> _Written instruction_
Lift out all lines below that contain "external".

-- START Dataset extract --

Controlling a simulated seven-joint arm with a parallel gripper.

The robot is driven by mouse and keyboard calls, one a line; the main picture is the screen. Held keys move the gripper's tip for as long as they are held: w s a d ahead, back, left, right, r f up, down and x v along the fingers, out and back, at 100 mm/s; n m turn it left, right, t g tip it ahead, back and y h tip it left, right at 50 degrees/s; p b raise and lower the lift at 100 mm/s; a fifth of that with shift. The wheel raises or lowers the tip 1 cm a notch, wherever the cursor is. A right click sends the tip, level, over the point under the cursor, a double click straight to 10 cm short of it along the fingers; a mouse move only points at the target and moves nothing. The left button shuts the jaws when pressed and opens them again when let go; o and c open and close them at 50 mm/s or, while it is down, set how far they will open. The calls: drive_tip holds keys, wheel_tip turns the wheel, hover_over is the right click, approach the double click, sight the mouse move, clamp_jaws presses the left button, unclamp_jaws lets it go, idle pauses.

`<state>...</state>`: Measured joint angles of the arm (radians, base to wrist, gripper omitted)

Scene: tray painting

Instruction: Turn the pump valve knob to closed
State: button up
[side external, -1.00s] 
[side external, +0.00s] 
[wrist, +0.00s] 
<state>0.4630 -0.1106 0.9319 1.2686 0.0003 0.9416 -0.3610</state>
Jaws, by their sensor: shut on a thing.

-- END Dataset extract --

> _Final result_
[side external, -1.00s] 
[side external, +0.00s] 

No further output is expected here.